Exercise aim –
Return only this: the line with "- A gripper" and all the lines that follow it below, through the final one, exactly as they are.

++++++

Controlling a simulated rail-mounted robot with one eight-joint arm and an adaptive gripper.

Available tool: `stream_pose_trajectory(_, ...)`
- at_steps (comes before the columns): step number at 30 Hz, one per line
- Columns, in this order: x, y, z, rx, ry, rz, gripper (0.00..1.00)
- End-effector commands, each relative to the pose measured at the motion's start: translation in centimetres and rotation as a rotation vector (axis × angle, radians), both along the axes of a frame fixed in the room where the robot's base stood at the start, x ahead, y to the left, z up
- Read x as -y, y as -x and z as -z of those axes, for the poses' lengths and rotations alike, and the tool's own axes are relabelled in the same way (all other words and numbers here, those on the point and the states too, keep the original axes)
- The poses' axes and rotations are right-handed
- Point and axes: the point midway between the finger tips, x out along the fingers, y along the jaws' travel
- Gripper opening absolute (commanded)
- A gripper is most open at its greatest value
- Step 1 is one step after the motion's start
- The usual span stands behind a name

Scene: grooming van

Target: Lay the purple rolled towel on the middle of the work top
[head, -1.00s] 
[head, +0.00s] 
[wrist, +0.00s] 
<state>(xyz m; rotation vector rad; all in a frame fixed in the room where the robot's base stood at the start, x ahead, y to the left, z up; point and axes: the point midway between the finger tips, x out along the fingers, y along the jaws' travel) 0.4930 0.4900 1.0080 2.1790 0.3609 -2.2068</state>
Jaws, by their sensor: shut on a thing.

++++++

Output for this exercise –
- A gripper is most open at its greatest value
- Step 1 is one step after the motion's start
- The usual span stands behind a name

Scene: grooming van

Target: Lay the purple rolled towel on the middle of the work top
[head, -1.00s] 
[head, +0.00s] 
[wrist, +0.00s] 
<state>(xyz m; rotation vector rad; all in a frame fixed in the room where the robot's base stood at the start, x ahead, y to the left, z up; point and axes: the point midway between the finger tips, x out along the fingers, y along the jaws' travel) 0.4930 0.4900 1.0080 2.1790 0.3609 -2.2068</state>
Jaws, by their sensor: shut on a thing.

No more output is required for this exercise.